The i5 is clearly better in the case shown. The 8350 dropped to 28 fps min and spent a lot of time in the mid 30s, hitting 40-50 average. The 3570k infrequently dipped into the 30s (min was ~33) and spent its minimums in the 40s for the most part, hitting on average 50-60 fps. The i5 is about 10 fps faster.
The 2500k is running at 3.8 ghz. Unless you are suggesting that there is 0 IPC increase between the 750 and sandy he is going to be more than 10% off. Plus he can overclock haswell about 10%.
Don't forget that the 760 and the 750 have boost and can run into the 3 ghz range. The OP's overclock is adding little to performance.
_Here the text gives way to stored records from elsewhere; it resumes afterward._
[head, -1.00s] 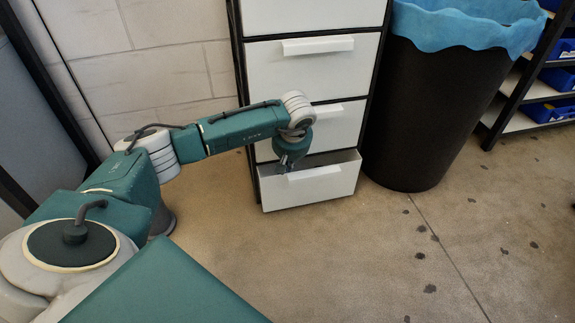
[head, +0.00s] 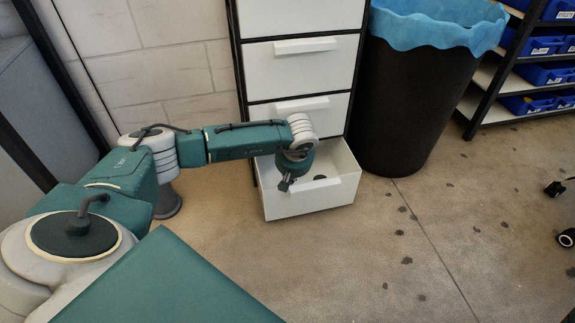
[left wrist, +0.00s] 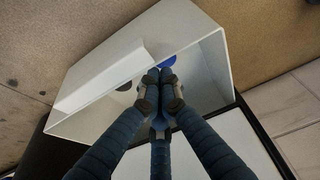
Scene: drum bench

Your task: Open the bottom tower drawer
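The bottom tower drawer (head: 312,199) is pulled out well clear of the tower, and its inside shows from above. Its pale handle strip (head: 322,188) runs along the front face; it also shows in the left wrist view (left wrist: 100,80). My left gripper (head: 286,185) points down at the left part of the drawer. In the left wrist view its fingertips (left wrist: 161,88) are close together over the drawer's interior, behind the front panel, with nothing visible between them. I cannot tell whether they touch the panel. My right gripper is not in view.
The tower's upper drawers (head: 290,64) are closed. A black bin (head: 410,105) with a blue liner stands right of the tower.

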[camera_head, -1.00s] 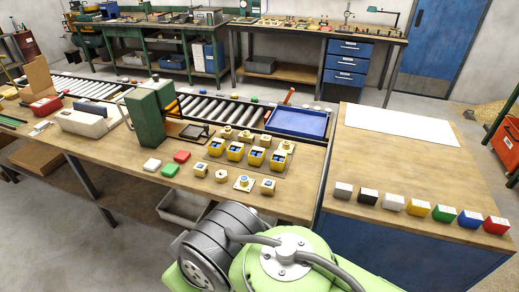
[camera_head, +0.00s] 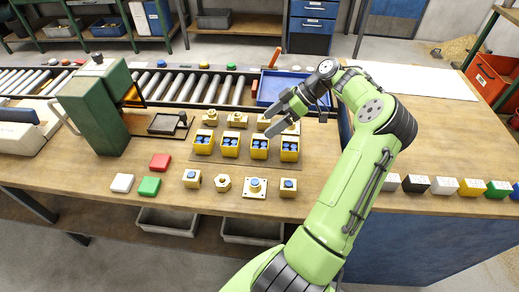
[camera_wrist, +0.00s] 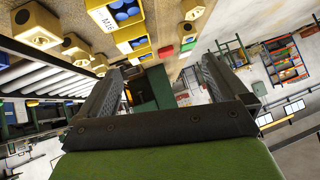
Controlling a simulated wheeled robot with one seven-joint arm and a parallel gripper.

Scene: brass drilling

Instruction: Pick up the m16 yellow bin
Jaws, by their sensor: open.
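Several yellow bins with blue contents stand in a row on a brown mat. In the wrist view, the bin at the top edge (camera_wrist: 128,33) carries a label that seems to read M16; it is partly cut off. In the head view the labels are too small to read. My gripper (camera_head: 267,118) is open and empty, above the back of the row and pointing left. In the wrist view my gripper (camera_wrist: 160,70) shows both fingers apart with nothing between them.
Yellow fittings stand behind and in front of the bins. A green press (camera_head: 95,108) stands left. White, red (camera_head: 160,162) and green blocks lie front left. A blue tray (camera_head: 283,88) and a roller conveyor (camera_head: 200,88) are behind. Coloured blocks line the right table.

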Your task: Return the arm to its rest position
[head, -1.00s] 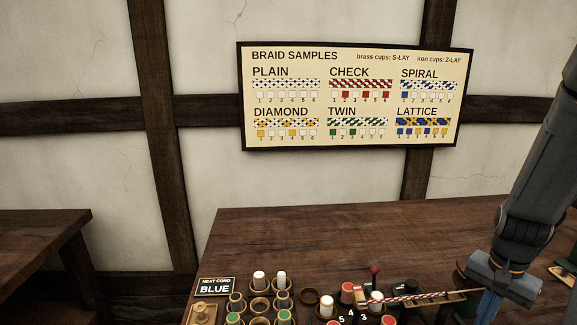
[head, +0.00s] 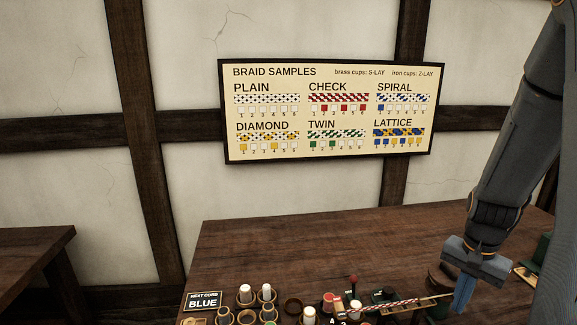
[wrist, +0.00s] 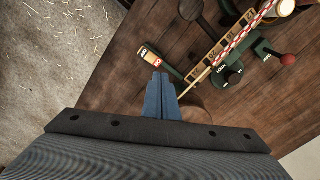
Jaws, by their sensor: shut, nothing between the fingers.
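My gripper (head: 463,292) hangs at the right of the head view, pointing down near the right part of the workbench (head: 250,245). Its blue fingers are closed together with nothing between them. In the wrist view the shut fingers (wrist: 161,90) point toward a green device (wrist: 195,75) with a wooden ruler-like strip (wrist: 222,50). A red-and-white cord (wrist: 255,20) lies along that strip. In the head view the cord (head: 390,304) is left of my gripper. I cannot tell the height of the fingers above the bench.
Cups with white-topped bobbins (head: 266,292) stand at the bench's front, beside a "NEXT CORD BLUE" sign (head: 203,301). A red-knobbed lever (wrist: 287,60) is right of the fingers in the wrist view. A braid sample board (head: 330,110) hangs on the wall. The bench's back is clear.

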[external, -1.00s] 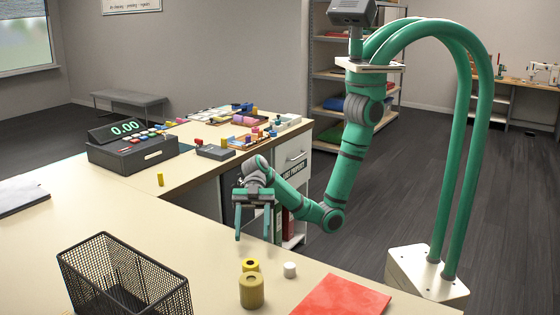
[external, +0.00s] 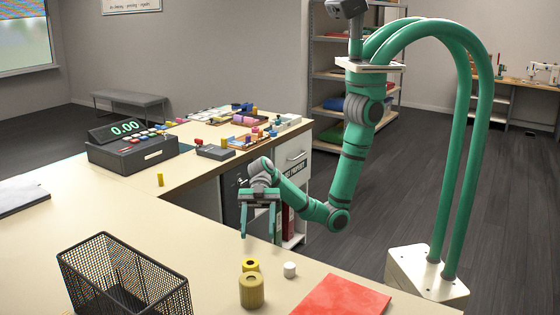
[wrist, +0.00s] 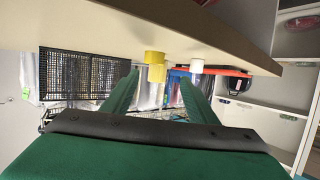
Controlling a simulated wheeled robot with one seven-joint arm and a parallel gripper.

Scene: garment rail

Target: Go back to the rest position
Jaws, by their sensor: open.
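My gripper (external: 259,220) hangs at the end of the green arm, its two fingers apart and pointing down, with nothing between them. In the external view it is above the table's inner edge, behind the yellow and white pieces. In the wrist view the two green fingers (wrist: 157,92) reach forward, apart, and the yellow piece and a white piece show beyond their tips.
A black wire basket (external: 125,275), yellow cylinders (external: 251,290), a white cylinder (external: 289,269) and a red sheet (external: 342,297) are on the cream table (external: 60,225). A cash register (external: 132,152) stands farther back. The table's left middle is mostly clear.

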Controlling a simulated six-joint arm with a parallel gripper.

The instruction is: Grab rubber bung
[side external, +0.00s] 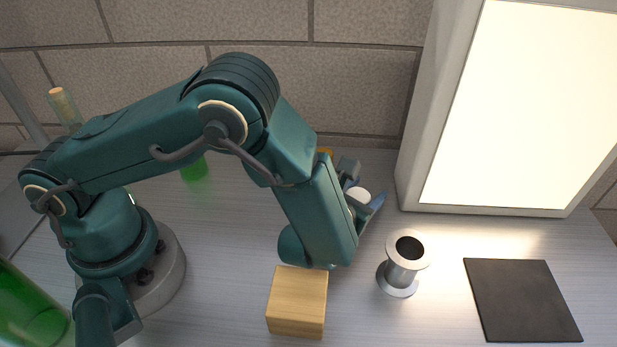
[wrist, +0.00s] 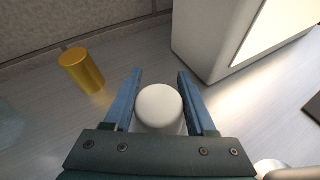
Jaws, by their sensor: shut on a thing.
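The white rubber bung (wrist: 159,105) sits between the two blue fingers of my gripper (wrist: 160,76) in the wrist view, showing its round pale top. The fingers are shut on its sides. In the side view the bung (side external: 360,194) shows as a small white patch at my gripper (side external: 365,192), partly covered by the fingers and my wrist. Its lower part is hidden, so I cannot tell whether it touches the table.
A yellow cylinder (wrist: 82,70) stands left of the gripper. A metal spool-shaped stand (side external: 404,264), a wooden block (side external: 297,302) and a black mat (side external: 521,300) are nearer the front. A bright light panel (side external: 520,105) stands at back right. A green bottle (side external: 30,308) is at left.

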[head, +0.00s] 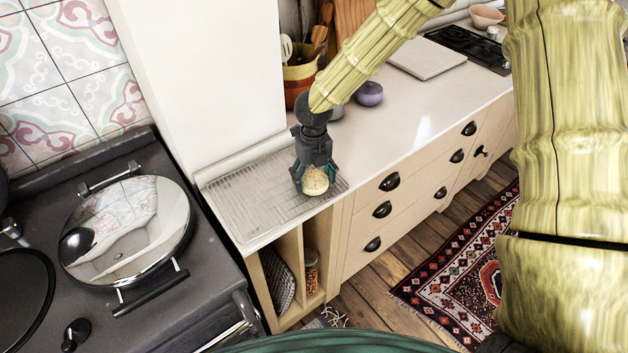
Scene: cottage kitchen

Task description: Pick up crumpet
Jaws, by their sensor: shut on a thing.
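The crumpet (315,182) is a round, pale golden piece with a speckled face. It is in the head view, at the right end of a wire rack on the counter. My gripper (316,177) is dark with teal fingertips and points down. It is shut on the crumpet, with fingers at its sides. I cannot tell whether the crumpet touches the rack or is a little above it. Part of the crumpet is hidden behind the fingers.
The wire rack (257,198) lies on the white counter (420,100), beside a dark stove with a round shiny lid (128,230). A utensil pot (298,76), a purple pot (369,94) and a pale board (427,59) stand behind. The counter's middle is clear.

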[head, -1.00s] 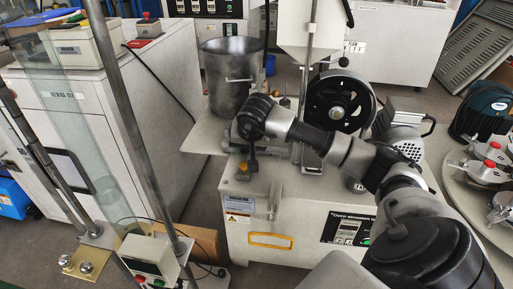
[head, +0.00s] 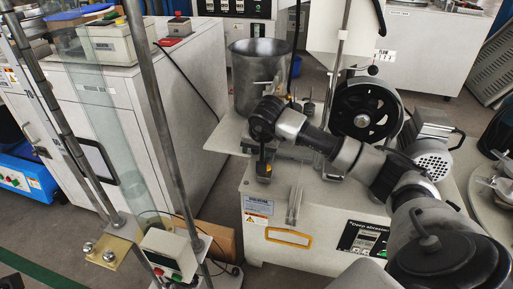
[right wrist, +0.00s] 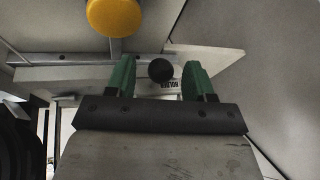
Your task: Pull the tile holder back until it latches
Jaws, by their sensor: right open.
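In the right wrist view my right gripper (right wrist: 159,64) has two green fingers, spread apart. A round black knob (right wrist: 161,71) shows between the fingers, with a visible gap on each side. A pale bar with a partly covered label, which seems to read "HOLDER", lies behind the knob; I take this as the tile holder (right wrist: 148,86). In the head view my right gripper (head: 263,168) points down at the near edge of the abrasion machine's top. The holder cannot be made out there, as my arm covers that spot. My left gripper is not in view.
A yellow knob (right wrist: 114,15) is close above the fingers in the wrist view. The abrasion machine (head: 310,228) carries a black wheel (head: 366,112); a metal bucket (head: 258,80) stands behind my gripper. Steel posts and a control box (head: 168,254) stand at the left.

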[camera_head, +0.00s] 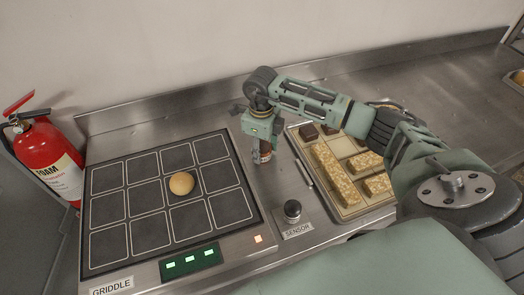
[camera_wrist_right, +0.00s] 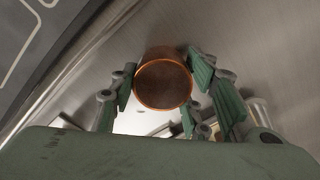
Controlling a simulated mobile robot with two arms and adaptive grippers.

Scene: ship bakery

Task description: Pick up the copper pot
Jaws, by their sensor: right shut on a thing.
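The copper pot (camera_wrist_right: 163,84) shows in the right wrist view as a round copper-rimmed vessel between the green fingers of my right gripper (camera_wrist_right: 165,90). In the head view a small copper-brown part of the pot (camera_head: 262,153) shows under my right gripper (camera_head: 260,140), over the steel counter between the griddle and the tray. The right gripper is shut on the pot. Whether the pot touches the counter or hangs just above it, I cannot tell. My left gripper is in neither view.
A griddle (camera_head: 149,207) with a round bun (camera_head: 181,184) lies to the left. A tray (camera_head: 346,211) of bars and dark pieces lies to the right, partly behind my arm. A sensor knob (camera_head: 292,209) stands in front. A red fire extinguisher (camera_head: 45,158) stands at the far left.

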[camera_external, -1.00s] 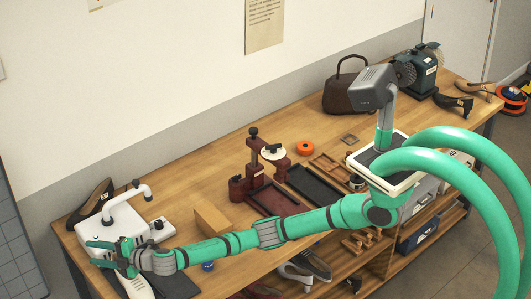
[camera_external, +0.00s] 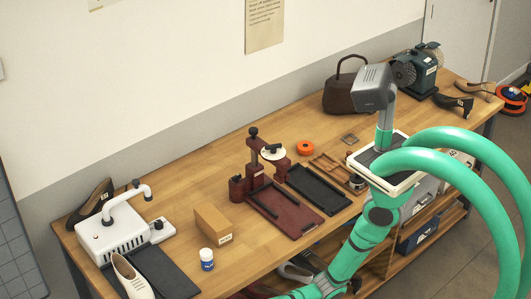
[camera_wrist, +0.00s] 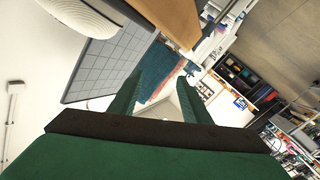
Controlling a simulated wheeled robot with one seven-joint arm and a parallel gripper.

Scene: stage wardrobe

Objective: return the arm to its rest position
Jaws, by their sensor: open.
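My green arm reaches down out of the bottom of the external view, so my gripper is out of that picture. In the wrist view my gripper (camera_wrist: 160,100) shows as two dark green fingers standing apart with nothing between them. It is clear of the workbench (camera_external: 330,140). The wrist view looks out over the room, with a grey grid panel at the left and shelves far off at the right.
On the bench stand a white machine (camera_external: 110,238), a cream shoe (camera_external: 132,277) on a dark mat (camera_external: 178,280), a cardboard box (camera_external: 213,224), a blue-and-white jar (camera_external: 207,259), a dark red press (camera_external: 285,210) and a brown handbag (camera_external: 343,95).

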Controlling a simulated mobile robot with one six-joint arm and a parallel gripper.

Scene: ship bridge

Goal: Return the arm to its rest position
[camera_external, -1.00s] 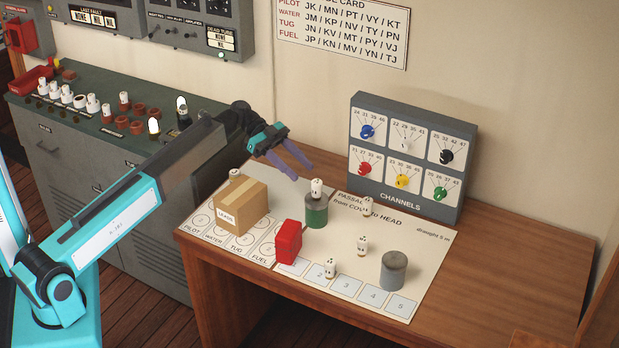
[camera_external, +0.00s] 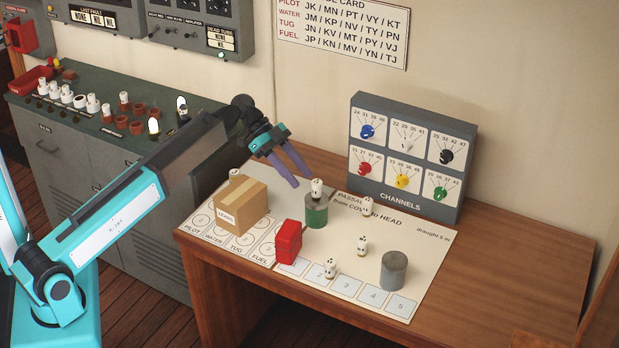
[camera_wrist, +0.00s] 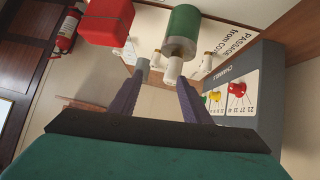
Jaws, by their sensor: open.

You have a good point, but you'd probably get more value spending that $400 on a PS4 which the OP seems to be interested in. Spending $400 is ridiculous for a CPU upgrade when he has a relatively modern quad. Its not like he's upgrading from a Core 2 Duo or Athlon 64 X2. Yes there'll be a performance increase, but it doesn't justify spending $400 for it. He probably paid a reasonable amount for the 750 and if it still has life left, why upgrade yet. Just my opinion. Furthermore the games that he's playing isn't unplayable. Who needs 100FPS in games.
And no, the 750 only boost to 3GHz~ on two cores or when the TDP has room. When on load using more than 2 cores, it'd probably revert to stock speeds. So OC'ing does add performance in this case.